В конце «Сестры сна», унесённый страшной грозой, бесследно исчезает «чудесный» камень – памятный знак Элиаса Альдера, и отныне анонимный, мифологизированный образ Элиаса Альдера жив только в легенде, которую рассказывает своим детям постаревшая Эльзбет. Особенно взволнован «сказкой» матери Косма Альдер (Cosmas созвучно с «космос»). На старости лет он – единственный обитатель родной деревни мифологизированного гения, покинутой всеми уцелевшими жителями, разрушенной пожарами – ведь “люди стали понимать, что Господь не хочет видеть это место населённым» [15; 219]. Косьма Альдер – мрачный, антропофобный, потерявший человеческий облик анахорет, ведущий среди суровых гор образ жизни, напоминающий животное прозябание Гренуя на Плон-дю-Канталь. Так мнимая реконструкция Шнайдером позднеромантической модели являет себя как нежизнеспособный проект, как исторический тупик.

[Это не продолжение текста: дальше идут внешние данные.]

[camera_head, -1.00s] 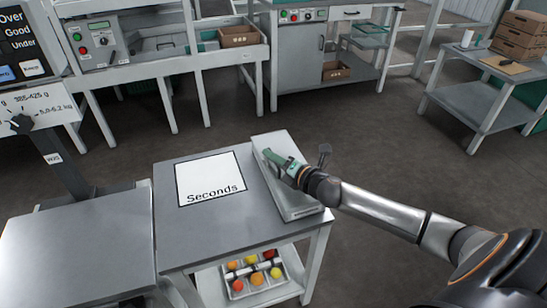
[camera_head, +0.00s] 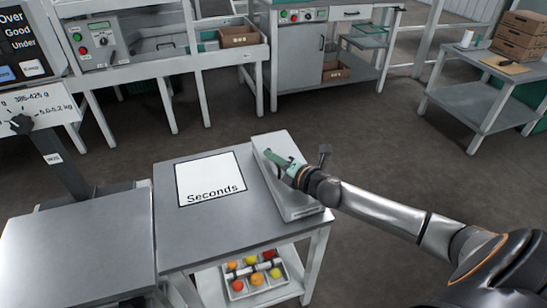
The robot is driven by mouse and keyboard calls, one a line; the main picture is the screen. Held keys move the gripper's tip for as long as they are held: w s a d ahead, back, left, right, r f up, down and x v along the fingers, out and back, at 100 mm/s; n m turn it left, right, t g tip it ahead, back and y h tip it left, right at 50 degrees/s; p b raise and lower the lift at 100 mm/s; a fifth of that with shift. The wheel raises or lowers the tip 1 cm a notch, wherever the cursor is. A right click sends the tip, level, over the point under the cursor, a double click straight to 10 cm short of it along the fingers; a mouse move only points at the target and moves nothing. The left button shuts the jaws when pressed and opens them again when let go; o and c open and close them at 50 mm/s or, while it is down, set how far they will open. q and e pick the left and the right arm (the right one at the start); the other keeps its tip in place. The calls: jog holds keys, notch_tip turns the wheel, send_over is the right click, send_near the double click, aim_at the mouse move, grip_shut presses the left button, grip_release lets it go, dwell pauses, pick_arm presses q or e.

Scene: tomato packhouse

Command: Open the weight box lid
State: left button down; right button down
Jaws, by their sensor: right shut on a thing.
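The weight box (camera_head: 298,205) is a long, flat, light grey box along the right edge of the metal table. Its lid (camera_head: 270,142) looks down on the box, and I cannot tell whether it is raised at all. My right gripper (camera_head: 272,160) is over the middle of the box with its green fingers at the lid. It is shut on something there, most likely the lid's handle, which the fingers hide. My left gripper is not in view.
The metal table (camera_head: 215,230) carries a white "Seconds" sheet (camera_head: 210,180) left of the box. A tray of tomatoes (camera_head: 228,289) sits on its lower shelf. A scale platform (camera_head: 75,245) stands at the left.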

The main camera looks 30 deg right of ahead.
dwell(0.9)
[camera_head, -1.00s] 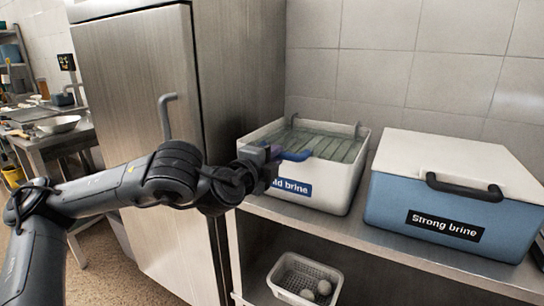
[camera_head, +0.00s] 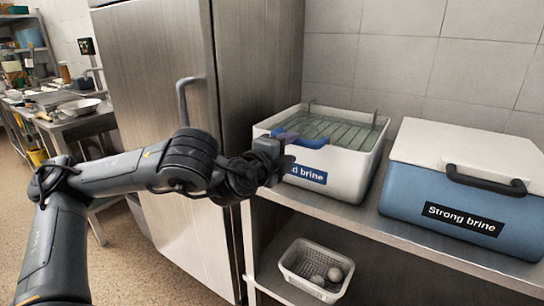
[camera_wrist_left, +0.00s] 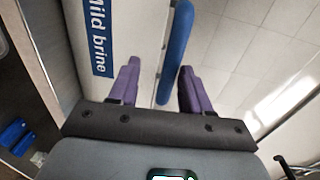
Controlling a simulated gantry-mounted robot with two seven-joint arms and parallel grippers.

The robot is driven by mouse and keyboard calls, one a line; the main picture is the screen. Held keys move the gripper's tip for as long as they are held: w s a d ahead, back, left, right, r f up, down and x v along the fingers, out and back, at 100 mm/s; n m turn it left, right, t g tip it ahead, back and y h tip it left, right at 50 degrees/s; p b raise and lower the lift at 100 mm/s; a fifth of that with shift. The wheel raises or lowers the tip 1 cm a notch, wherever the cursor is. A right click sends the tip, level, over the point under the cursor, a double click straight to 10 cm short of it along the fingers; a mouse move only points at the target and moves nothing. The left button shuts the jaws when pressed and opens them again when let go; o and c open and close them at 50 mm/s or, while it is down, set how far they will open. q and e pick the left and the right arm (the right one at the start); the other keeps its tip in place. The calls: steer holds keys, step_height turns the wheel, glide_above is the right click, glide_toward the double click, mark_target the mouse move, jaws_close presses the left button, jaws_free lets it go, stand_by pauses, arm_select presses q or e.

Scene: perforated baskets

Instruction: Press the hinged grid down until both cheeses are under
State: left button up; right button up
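The white tub (camera_head: 341,165) labelled "Mild brine" stands on the steel shelf. The grid (camera_head: 335,127) lies across its top, with liquid showing around its bars. I cannot make out any cheese under it. A blue handle (camera_head: 306,141) sticks out at the tub's front left. My left gripper (camera_head: 288,146) is at this handle. In the left wrist view its purple fingers (camera_wrist_left: 158,88) are open, with the blue handle (camera_wrist_left: 174,52) between them, nearer the right finger. I cannot tell whether they touch. My right gripper is not in view.
A blue tub (camera_head: 400,200) labelled "Strong brine", with a white lid (camera_head: 470,145) and dark handle, stands close on the right. A steel cabinet (camera_head: 150,80) stands left.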

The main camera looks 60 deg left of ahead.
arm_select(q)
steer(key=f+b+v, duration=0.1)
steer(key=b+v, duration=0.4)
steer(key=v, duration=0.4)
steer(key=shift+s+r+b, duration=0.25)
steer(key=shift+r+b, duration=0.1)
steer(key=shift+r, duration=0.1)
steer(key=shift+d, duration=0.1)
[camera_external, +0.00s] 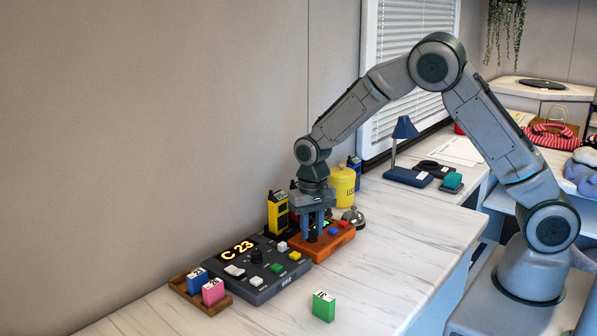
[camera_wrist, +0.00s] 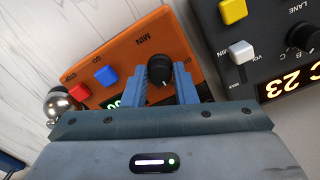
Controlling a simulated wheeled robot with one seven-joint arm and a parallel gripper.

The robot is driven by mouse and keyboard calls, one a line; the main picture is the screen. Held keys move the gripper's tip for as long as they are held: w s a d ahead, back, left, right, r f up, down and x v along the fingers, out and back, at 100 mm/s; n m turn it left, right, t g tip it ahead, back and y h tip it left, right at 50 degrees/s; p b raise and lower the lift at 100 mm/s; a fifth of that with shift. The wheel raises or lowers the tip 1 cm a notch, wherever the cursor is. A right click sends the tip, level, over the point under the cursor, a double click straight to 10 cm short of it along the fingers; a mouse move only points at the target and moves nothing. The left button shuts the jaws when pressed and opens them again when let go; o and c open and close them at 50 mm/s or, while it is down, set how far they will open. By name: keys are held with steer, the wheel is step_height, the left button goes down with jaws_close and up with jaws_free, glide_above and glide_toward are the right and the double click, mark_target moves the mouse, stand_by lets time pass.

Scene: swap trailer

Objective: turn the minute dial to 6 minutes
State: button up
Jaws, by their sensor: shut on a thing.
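The minute dial (camera_wrist: 160,71) is a black round knob with a white pointer mark on the orange timer box (camera_wrist: 139,52), beside the printed word MIN. My gripper (camera_wrist: 165,78) points down with its blue fingers on either side of the knob and is shut on it. In the external view my gripper (camera_external: 313,238) stands over the left part of the orange timer box (camera_external: 325,245), and its fingers hide the dial. A green display on the box is mostly hidden by my gripper, so I cannot read its number. A blue button (camera_wrist: 106,77) and a red button (camera_wrist: 79,93) sit on the box.
A dark console (camera_external: 256,268) reading C 23 stands left of the timer. A wooden tray (camera_external: 213,306) holds a blue and a pink block. A green block (camera_external: 324,306) stands in front. A silver bell (camera_external: 354,217), yellow pot (camera_external: 342,186) and yellow radio (camera_external: 277,212) are close by.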

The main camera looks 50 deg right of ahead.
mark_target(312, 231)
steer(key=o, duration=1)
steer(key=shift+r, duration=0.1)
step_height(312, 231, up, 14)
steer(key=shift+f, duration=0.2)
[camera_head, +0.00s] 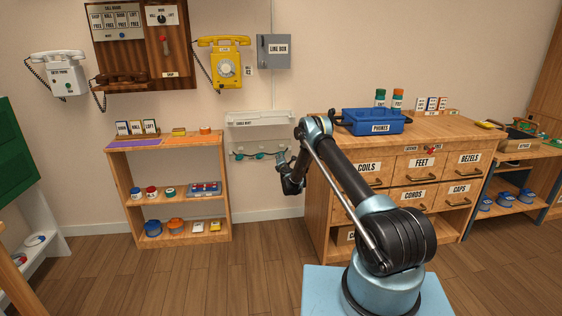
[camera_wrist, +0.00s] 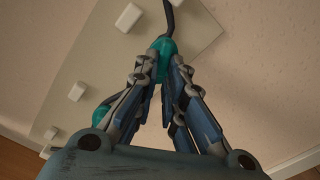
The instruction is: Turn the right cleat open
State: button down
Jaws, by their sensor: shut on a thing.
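A pale board (camera_head: 258,133) on the wall carries small teal cleats along its lower edge, with a dark cable running along them. The right cleat (camera_wrist: 163,46) shows in the wrist view between the fingertips of my gripper (camera_wrist: 162,62), which is shut on it. A dark cable rises from this cleat. A second teal cleat (camera_wrist: 103,115) sits apart, to the lower left in that view. In the head view my gripper (camera_head: 283,163) is at the board's lower right, and my arm partly hides that area.
A low wooden shelf (camera_head: 168,192) with spools stands left of the board. A wooden drawer cabinet (camera_head: 430,133) stands close on the right of my gripper, with a blue phones bin (camera_head: 372,121) on top. White blocks (camera_wrist: 128,18) stick out of the board. Open floor lies in front.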

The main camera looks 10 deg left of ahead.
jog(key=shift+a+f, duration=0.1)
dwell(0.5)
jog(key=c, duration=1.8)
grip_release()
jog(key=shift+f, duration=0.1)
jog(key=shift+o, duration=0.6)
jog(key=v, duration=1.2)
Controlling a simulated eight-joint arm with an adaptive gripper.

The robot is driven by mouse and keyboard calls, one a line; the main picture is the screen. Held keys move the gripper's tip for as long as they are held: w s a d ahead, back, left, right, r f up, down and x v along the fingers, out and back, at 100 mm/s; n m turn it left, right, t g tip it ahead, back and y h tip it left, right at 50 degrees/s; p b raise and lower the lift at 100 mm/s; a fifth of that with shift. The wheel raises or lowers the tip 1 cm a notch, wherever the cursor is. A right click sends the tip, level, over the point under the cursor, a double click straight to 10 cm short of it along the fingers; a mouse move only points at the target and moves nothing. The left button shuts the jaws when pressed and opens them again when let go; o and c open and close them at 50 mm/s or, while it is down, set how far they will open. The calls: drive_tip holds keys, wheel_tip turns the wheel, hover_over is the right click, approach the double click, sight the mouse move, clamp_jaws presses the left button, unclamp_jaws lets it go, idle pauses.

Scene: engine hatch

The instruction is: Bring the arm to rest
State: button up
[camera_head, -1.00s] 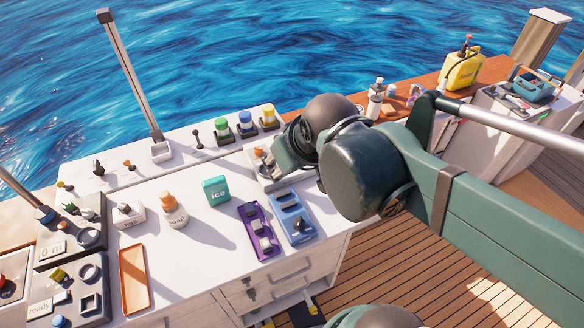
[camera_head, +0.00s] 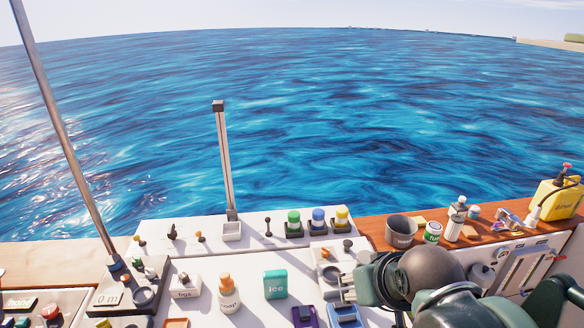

Итог «творческой биографии» Элиаса – тот же, что у Жана-Батиста: и его искусство не оставило в истории никаких следов. И тот же, что у Крейслера. И полный аморализм искусства, и его гипертрофированный морализм, так или иначе, любые абсолютные претензии искусства Зюскиндом и Шнайдером доводятся до абсурда и метафорически снимаются. Пафос мнимого трагизма судеб двух художников обнаруживает себя как ироническая авторская маска. И сам Р.Шнайдер, в отличие от «невидимки» Зюскинда охочий до интервью, определяет разницу между двумя романами не как концептуальную, но как разницу авторских «жестов», выраженных в позициях и интонациях повествователей. У Зюскинда хронист претендует на большую объективность, в большей степени бесстрастен, менее патетичен. Зюскинд, как представляется, беспощадно разрушает стойкие идеологемы и мифологемы, характерные для эстетической религии позднего романтизма в любых её проявлениях. Шнайдер занят их мнимой реконструкцией. Он открыто признаёт, что «внутренняя установка романа – конечно же, томление, томление по красоте, по совершенству, томление по жизни, прожитой предельно интенсивно» [169; 101]. Но на примерах мнимых антагонистов Зюскинд и Шнайдер в равной степени показывают тупик художнической идолатрии. У Шнайдера сложная экзистенциальная проблематика присутствует не столько как объект восхищения, сколько как объект пародии.